Les conditions nécessaires à la reprise de terres familiales

reprise de terres familiales
La reprise de terres familiales est un processus qui permet à un agriculteur de reprendre l'exploitation de terres détenues par un membre de sa famille. Cependant, cette reprise est soumise à des conditions légales strictes afin de préserver la viabilité des exploitations agricoles et de favoriser l'installation de nouveaux agriculteurs.

Les qualifications professionnelles requises

Pour pouvoir reprendre des terres familiales, le repreneur doit justifier de capacités professionnelles suffisantes. Cela peut se faire de deux manières :
  • En détenant un diplôme agricole de niveau IV minimum, tel que :
    • Le Brevet Professionnel Responsable d'Exploitation Agricole (BPREA)
    • Le Baccalauréat Professionnel agricole
    • Le Brevet de Technicien Supérieur Agricole (BTSA)
  • En justifiant d'une expérience professionnelle en agriculture d'au moins 5 années, acquise sur une surface au moins égale à la moitié de la Surface Minimale d'Installation (SMI).

Le statut des biens transmis

Les terres reprises doivent impérativement être libres de location au moment de la reprise. Si un fermier exploite actuellement les terres, son bail doit avoir été résilié dans les règles et le congé délivré dans les délais légaux pour que la reprise puisse avoir lieu.

Les liens familiaux nécessaires

La reprise de terres n'est possible que si celles-ci sont détenues par un parent ou allié jusqu'au troisième degré inclus depuis au moins 9 ans. Les liens familiaux concernés sont donc :
  • Les parents et grands-parents (1er et 2ème degrés)
  • Les frères et sœurs, beaux-frères et belles-sœurs, gendres et brus (2ème degré)
  • Les oncles et tantes, neveux et nièces (3ème degré)

La déclaration préalable à la DDTM

Avant de pouvoir exploiter les terres reprises, le repreneur doit effectuer une déclaration préalable auprès de la Direction Départementale des Territoires et de la Mer (DDTM) dont dépend le siège de l'exploitation. Cette déclaration se substitue à la demande d'autorisation d'exploiter normalement requise, à condition que les critères de capacité professionnelle, de lien familial et de libération des terres soient remplis. En cas de doute sur l'une de ces conditions, la DDTM peut requalifier la déclaration en demande d'autorisation d'exploiter et procéder à une instruction complète du dossier.
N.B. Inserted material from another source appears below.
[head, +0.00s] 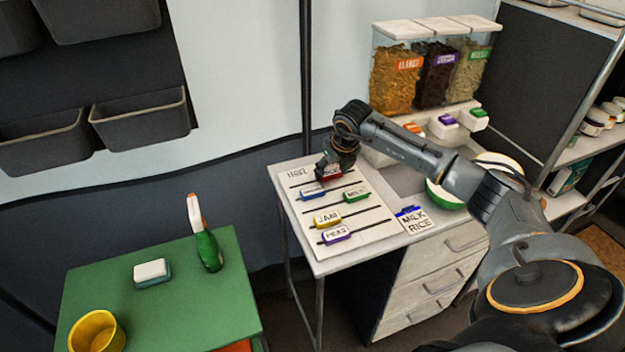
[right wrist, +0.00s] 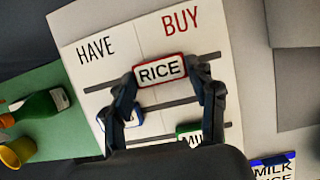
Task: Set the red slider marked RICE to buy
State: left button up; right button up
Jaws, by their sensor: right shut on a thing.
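The red-framed RICE slider (right wrist: 161,70) sits on the top rail of the white board (right wrist: 75,25), a little right of the rail's middle. HAVE is printed at the board's upper left and BUY at its upper right in the wrist view. My right gripper (right wrist: 162,74) is shut on the RICE slider, one finger at each end. In the head view my right gripper (head: 331,172) reaches down over the board and hides the word BUY and most of the red slider (head: 332,178). My left gripper is out of view.
Below are a blue slider (head: 312,194) at left, a green one (head: 356,194) at right, and yellow JAM (head: 327,218) and purple PEAS (head: 336,235) sliders. A MILK RICE card (head: 416,221) lies right of the board. A green table (head: 185,310) stands left.

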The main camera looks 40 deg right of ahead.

Le régime déclaratif et les avantages fiscaux

La reprise d'une exploitation agricole familiale peut bénéficier d'un régime fiscal avantageux sous certaines conditions. Le régime déclaratif permet de simplifier les démarches administratives et d'obtenir des avantages fiscaux significatifs lors de la transmission des biens familiaux.
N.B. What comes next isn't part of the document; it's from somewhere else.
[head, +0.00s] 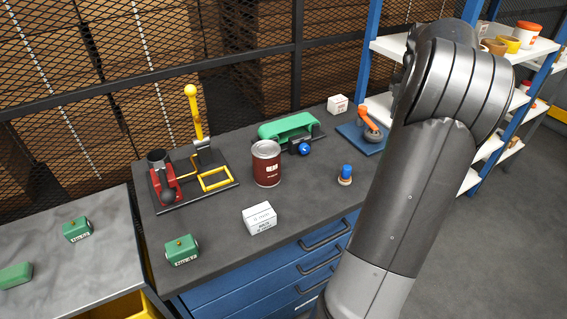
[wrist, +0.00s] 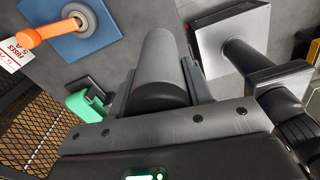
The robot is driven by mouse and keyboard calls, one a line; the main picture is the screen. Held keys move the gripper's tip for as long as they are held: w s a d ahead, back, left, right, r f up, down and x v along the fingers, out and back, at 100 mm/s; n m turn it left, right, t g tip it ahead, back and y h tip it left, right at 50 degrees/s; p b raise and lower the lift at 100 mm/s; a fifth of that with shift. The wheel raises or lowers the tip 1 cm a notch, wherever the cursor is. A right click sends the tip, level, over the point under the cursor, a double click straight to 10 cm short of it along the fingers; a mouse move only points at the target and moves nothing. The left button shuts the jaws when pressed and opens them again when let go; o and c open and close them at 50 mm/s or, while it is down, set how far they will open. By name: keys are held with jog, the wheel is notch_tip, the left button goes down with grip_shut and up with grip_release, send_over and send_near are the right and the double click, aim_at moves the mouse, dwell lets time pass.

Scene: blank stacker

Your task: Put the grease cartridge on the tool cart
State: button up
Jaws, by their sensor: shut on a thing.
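A plain dark grey cylinder, taken to be the grease cartridge (wrist: 160,70), lies between the two fingers of my gripper (wrist: 161,76) in the wrist view. My gripper is shut on it, and its near end faces the palm. In the head view my own arm hides the gripper and the cartridge. A blue drawer unit with a dark top (head: 215,228) stands in the middle of the head view. A grey-topped unit with yellow below (head: 110,262) stands at the left. No label shows which is the tool cart.
In the wrist view a square plate with a dark post (wrist: 212,35) stands right of the cartridge.

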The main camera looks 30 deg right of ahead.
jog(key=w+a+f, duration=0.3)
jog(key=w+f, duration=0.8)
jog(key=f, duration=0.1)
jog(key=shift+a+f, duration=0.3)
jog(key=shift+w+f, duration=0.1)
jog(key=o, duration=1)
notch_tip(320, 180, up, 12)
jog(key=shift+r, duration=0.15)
Les conditions pour bénéficier du régime déclaratif

Pour pouvoir prétendre au régime déclaratif lors de la reprise de biens familiaux, plusieurs conditions cumulatives doivent être remplies :
  • Le repreneur doit justifier des capacités professionnelles requises, à savoir un diplôme agricole de niveau IV minimum (Bac Pro, BTS agricole) ou une expérience agricole d'au moins 5 ans.
  • Les biens transmis doivent être libres de location au moment de la reprise.
  • Les biens doivent avoir été détenus par un parent ou allié, jusqu'au 3ème degré inclus, depuis au moins 9 ans.
  • La reprise doit permettre l'installation d'un nouvel agriculteur ou la consolidation de l'exploitation du repreneur, sans dépasser le seuil de surface fixé par le schéma directeur régional des exploitations agricoles.
Lorsque ces conditions sont remplies, une simple déclaration préalable auprès de la Direction Départementale des Territoires et de la Mer (DDTM) suffit, dispensant ainsi le repreneur de la demande d'autorisation d'exploiter.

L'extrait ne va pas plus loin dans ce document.